It fails to document even a single case of victimization
The conclusion of the recently released USCIRF 2022 annual report that India be designated as a ‘Country of Particular Concern’ — in the company of Afghanistan, China, Saudi Arabia, Pakistan and North Korea — is not only preposterous but also laughable. The scatter-brained script invokes the CAA, rants about attacks on religious minorities, criticizes the Foreign Contribution (Regulation) Act (FCRA) and decries India’s anti conversion laws. But how the committee reaches its conclusion is a mystery for the evidence presented does not justify the conclusion. First, to call the CAA discriminatory is indicative of rank ignorance. In its attempt to demonize the CAA as biased, the report resorts to selective snippets of information like this: “In an ongoing state-level NRC effort in Assam, in 2019 approximately 1.9 million persons were omitted from Assam’s NRC list; approximately 700,000 Muslim residents of Assam are at risk of being stripped of citizenship.” However, the report expediently fails to complete the statement and mention that of the 1.9 million people there were 1.1 million Hindus; to do so would expose its chicanery and deflate its claim of the law being discriminatory. Next focusing on the FCRA (Foreign Contribution Regulation Act) the report avers: “The government erected hurdles against the licensure and receipt of international funding by religious and charitable nongovernmental organizations (NGOs) under the Foreign Contribution (Regulation) Act (FCRA), significantly impacting religious communities” but fails to provide credible proof of its abuse to target minorities. The FCRA was not formulated by the BJP. The FCRA was enacted in 1976 by a Congress Government to ensure that NGO’s conduct themselves with transparency and utilize the foreign monies that they receive for the purpose intended.

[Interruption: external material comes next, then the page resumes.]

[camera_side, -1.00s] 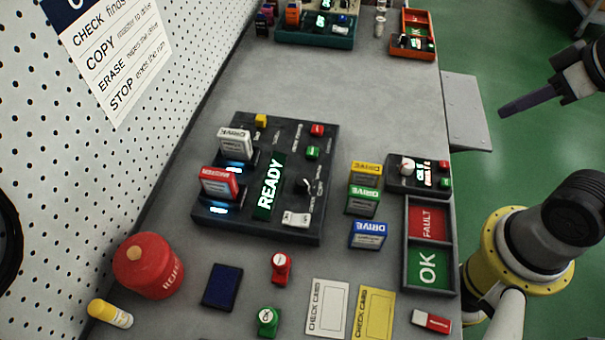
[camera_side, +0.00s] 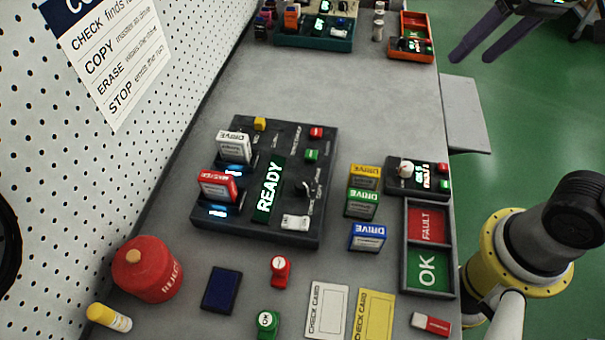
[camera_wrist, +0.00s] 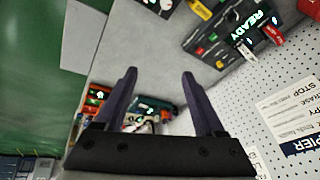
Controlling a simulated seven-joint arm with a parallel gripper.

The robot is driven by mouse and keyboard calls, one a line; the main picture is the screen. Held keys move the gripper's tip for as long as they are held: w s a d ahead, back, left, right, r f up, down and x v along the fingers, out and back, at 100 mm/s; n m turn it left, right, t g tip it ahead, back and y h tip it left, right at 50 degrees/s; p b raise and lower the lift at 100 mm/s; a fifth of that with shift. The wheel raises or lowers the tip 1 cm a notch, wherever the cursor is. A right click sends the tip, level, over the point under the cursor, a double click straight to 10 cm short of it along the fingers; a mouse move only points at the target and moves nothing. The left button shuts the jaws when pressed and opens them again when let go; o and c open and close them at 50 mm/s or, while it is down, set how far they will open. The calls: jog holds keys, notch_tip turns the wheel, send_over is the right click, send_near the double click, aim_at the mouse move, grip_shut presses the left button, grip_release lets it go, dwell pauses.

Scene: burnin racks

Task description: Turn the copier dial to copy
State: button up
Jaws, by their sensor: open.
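The copier (camera_side: 257,226) is a dark box on the grey bench, with a lit READY display (camera_side: 269,187). A white DRIVE cartridge (camera_side: 233,147) and a red cartridge (camera_side: 217,186) stand in its lit slots. Its dial (camera_side: 303,188) is a small knob right of the display; its setting is too small to read. My gripper (camera_side: 480,50) is at the top right in the side view, over the green floor, apart from the copier. In the wrist view the gripper (camera_wrist: 158,80) has its two dark fingers spread with nothing between them. The copier shows there at the top right (camera_wrist: 226,32).
Yellow, green and blue drives (camera_side: 367,237) stand right of the copier, near a small timer-like box (camera_side: 402,188) and the FAULT/OK tray (camera_side: 406,277). A red reject pot (camera_side: 147,282) and two stamps are in front. A teal device (camera_side: 315,40) sits at the far end. The bench between is clear.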

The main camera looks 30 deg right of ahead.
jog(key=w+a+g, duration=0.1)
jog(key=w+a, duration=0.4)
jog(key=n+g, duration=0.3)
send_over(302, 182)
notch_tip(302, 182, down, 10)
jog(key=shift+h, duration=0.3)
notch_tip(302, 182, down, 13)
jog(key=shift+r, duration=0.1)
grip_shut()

The UPA Government under Manmohan Singh rusticated over 4000 NGOs in 2012 following the protests against the Kudankulam nuclear power project in Tamil Nadu which were alleged to be foreign instigated; the same government also refused registration to Amnesty India in 2009. In the 2022 report, the USCIRF highlights the case of Missionaries of Charity to claim bias. The Missionaries of Charity initially had its registration denied because of allegations of child trafficking at one of its institutions; in January 2022, however, the government reinstated its registration. But the report deliberately overlooks the Hindu organizations impacted by the law, namely the Ramakrishna Mission Ashram, Divyajyot Ayurvedic Research Foundation, Shri Swaminarayan Sarvopari Siddhant Digvijay Trust (Vasna) among others. Anti-conversion laws again find mention in this year’s report. To deem anti-conversion laws as bigotry is to fail to understand the ethos of India. The Supreme Court of India (Rev. Stainislaus vs State Of Madhya Pradesh (1977) has clarified that Article 25 which gives all Indians the right “freely profess, practice, and propagate religion’ does not axiomatically mean the right to convert. Laws that echo Gandhi’s thoughts and are in line with the Constitution of India cannot be seen as violating religious freedom. A background check of the key personnel of the USCIRF is an eye-opener. There appears to be a strong Pakistani influence. The outgoing chair Nadine Maenza has strong connections with Terry Allen, the President of the lobbying group Fidelis Government Relations which was hired by IAMC (Indian American Muslim Council an Islamist organization with a strong Pakistani connections) for $55K to get India blacklisted by the USCIRF. In summary, the USCIRF report is a compendium of outright lies, half-truths and distorted information; a vitriolic Hindu-phobic diatribe that reads like a rabid evangelist’s sermon; a one-sided propaganda that fails to document even a single instance of Hindu victimhood but piles on a list of atrocities allegedly perpetrated against minorities in India--all totally unsubstantiated.
(The author, a US-based academic and political commentator, frequently writes on current affairs in India. The views expressed are personal.)